▶ [GIVEN TASK]:
Write out exactly the lines from the start of the entries through the one that contains "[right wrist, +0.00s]", including both.

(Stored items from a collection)
══════════════════════════════
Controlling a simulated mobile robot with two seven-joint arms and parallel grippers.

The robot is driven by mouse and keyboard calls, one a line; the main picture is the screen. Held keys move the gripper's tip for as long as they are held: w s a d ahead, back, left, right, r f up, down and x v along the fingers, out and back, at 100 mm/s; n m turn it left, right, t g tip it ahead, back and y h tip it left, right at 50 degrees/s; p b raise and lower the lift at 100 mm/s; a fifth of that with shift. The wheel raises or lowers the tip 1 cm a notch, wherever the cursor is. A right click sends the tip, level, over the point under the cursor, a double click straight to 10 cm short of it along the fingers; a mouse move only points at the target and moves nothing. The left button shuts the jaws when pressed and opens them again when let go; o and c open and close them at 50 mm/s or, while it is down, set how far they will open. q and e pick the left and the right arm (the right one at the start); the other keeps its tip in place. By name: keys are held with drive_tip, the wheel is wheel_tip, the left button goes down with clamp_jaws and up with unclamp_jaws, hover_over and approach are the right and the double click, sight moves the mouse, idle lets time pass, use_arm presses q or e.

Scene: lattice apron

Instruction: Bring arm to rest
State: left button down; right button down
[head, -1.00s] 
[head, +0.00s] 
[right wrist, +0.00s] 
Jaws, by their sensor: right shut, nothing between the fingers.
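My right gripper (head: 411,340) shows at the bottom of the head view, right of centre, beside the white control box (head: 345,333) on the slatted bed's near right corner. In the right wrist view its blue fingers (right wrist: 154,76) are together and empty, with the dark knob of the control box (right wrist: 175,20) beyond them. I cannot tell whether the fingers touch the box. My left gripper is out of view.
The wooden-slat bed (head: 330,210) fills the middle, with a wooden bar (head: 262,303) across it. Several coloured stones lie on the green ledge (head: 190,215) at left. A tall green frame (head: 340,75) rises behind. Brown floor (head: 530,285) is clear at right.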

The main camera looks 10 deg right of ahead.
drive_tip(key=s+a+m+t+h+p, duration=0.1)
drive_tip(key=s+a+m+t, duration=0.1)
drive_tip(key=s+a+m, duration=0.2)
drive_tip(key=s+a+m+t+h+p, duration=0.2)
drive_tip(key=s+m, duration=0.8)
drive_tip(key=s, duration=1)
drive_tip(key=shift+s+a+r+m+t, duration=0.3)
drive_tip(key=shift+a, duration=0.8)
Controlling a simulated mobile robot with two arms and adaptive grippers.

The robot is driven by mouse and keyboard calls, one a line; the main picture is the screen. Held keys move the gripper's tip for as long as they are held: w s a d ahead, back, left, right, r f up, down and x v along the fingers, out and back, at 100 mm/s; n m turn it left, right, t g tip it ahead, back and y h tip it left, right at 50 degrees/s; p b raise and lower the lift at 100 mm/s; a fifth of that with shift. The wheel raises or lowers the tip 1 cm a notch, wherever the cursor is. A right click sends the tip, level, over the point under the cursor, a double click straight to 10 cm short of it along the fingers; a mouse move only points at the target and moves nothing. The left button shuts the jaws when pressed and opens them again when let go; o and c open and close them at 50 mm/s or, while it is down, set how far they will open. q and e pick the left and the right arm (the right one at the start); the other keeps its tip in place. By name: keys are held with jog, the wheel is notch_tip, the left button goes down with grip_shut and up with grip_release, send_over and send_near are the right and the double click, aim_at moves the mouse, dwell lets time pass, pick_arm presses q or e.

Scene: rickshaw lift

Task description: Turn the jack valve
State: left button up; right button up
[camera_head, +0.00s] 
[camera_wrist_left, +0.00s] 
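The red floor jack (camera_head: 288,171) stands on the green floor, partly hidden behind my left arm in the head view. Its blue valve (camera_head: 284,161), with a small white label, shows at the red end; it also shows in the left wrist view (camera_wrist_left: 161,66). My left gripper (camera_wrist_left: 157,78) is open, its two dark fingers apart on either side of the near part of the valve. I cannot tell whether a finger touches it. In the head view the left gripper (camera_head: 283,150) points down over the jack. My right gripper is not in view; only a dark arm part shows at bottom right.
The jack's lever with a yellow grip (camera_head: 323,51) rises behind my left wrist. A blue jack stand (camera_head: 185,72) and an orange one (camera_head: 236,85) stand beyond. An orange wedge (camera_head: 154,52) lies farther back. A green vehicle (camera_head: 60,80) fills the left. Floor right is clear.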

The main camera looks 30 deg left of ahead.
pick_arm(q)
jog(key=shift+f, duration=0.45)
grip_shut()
══════════════════════════════
▶ [COMPLETED TASK]:
Controlling a simulated mobile robot with two seven-joint arms and parallel grippers.

The robot is driven by mouse and keyboard calls, one a line; the main picture is the screen. Held keys move the gripper's tip for as long as they are held: w s a d ahead, back, left, right, r f up, down and x v along the fingers, out and back, at 100 mm/s; n m turn it left, right, t g tip it ahead, back and y h tip it left, right at 50 degrees/s; p b raise and lower the lift at 100 mm/s; a fifth of that with shift. The wheel raises or lowers the tip 1 cm a notch, wherever the cursor is. A right click sends the tip, level, over the point under the cursor, a double click straight to 10 cm short of it along the fingers; a mouse move only points at the target and moves nothing. The left button shuts the jaws when pressed and opens them again when let go; o and c open and close them at 50 mm/s or, while it is down, set how far they will open. q and e pick the left and the right arm (the right one at the start); the other keeps its tip in place. By name: keys are held with drive_tip, the wheel is wheel_tip, the left button goes down with clamp_jaws and up with unclamp_jaws, hover_over and approach are the right and the double click, sight moves the mouse, idle lets time pass, use_arm presses q or e.

Scene: lattice apron

Instruction: Bring arm to rest
State: left button down; right button down
[head, -1.00s] 
[head, +0.00s] 
[right wrist, +0.00s] 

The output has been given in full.